Search the material below for the word "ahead". Copy every line that has it.

Information provided ▸
+ + + + +

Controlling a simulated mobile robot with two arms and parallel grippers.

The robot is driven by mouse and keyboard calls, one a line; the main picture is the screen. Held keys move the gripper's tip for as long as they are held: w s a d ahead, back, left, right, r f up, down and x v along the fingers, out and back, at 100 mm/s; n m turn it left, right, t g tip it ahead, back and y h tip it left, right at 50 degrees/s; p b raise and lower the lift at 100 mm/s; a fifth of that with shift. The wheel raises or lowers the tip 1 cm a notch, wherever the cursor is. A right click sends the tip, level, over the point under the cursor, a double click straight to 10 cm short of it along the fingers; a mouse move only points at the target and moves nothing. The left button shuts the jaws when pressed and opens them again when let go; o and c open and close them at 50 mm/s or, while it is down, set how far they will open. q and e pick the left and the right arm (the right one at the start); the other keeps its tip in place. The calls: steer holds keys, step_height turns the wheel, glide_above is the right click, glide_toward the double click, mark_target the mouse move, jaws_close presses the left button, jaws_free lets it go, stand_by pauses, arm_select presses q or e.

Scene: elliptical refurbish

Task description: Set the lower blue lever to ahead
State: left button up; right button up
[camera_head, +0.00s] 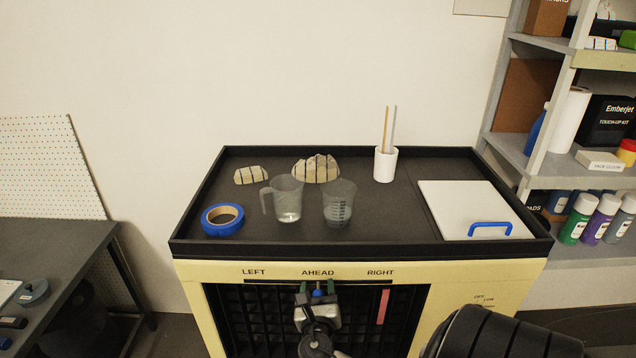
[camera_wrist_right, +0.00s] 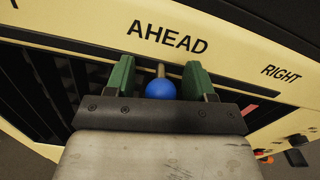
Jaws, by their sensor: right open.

+ + + + +

Answer for the task ▸
The robot is driven by mouse and keyboard calls, one a line; the main picture is the screen. Held keys move the gripper's tip for as long as they are held: w s a d ahead, back, left, right, r f up, down and x v along the fingers, out and back, at 100 mm/s; n m turn it left, right, t g tip it ahead, back and y h tip it left, right at 50 degrees/s; p b raise and lower the lift at 100 mm/s; a fifth of that with shift. The wheel raises or lowers the tip 1 cm a notch, wherever the cursor is. A right click sends the tip, level, over the point under the cursor, a double click straight to 10 cm short of it along the fingers; a mouse move only points at the target and moves nothing. The left button shuts the jaws when pressed and opens them again when let go; o and c open and close them at 50 mm/s or, while it is down, set how far they will open. q and e pick the left and the right arm (the right one at the start); the other keeps its tip in place. The calls: steer holds keys, step_height turns the wheel, glide_above is the right click, glide_toward the double click, mark_target the mouse move, jaws_close presses the left button, jaws_free lets it go, stand_by pauses, arm_select presses q or e.
Task description: Set the lower blue lever to ahead

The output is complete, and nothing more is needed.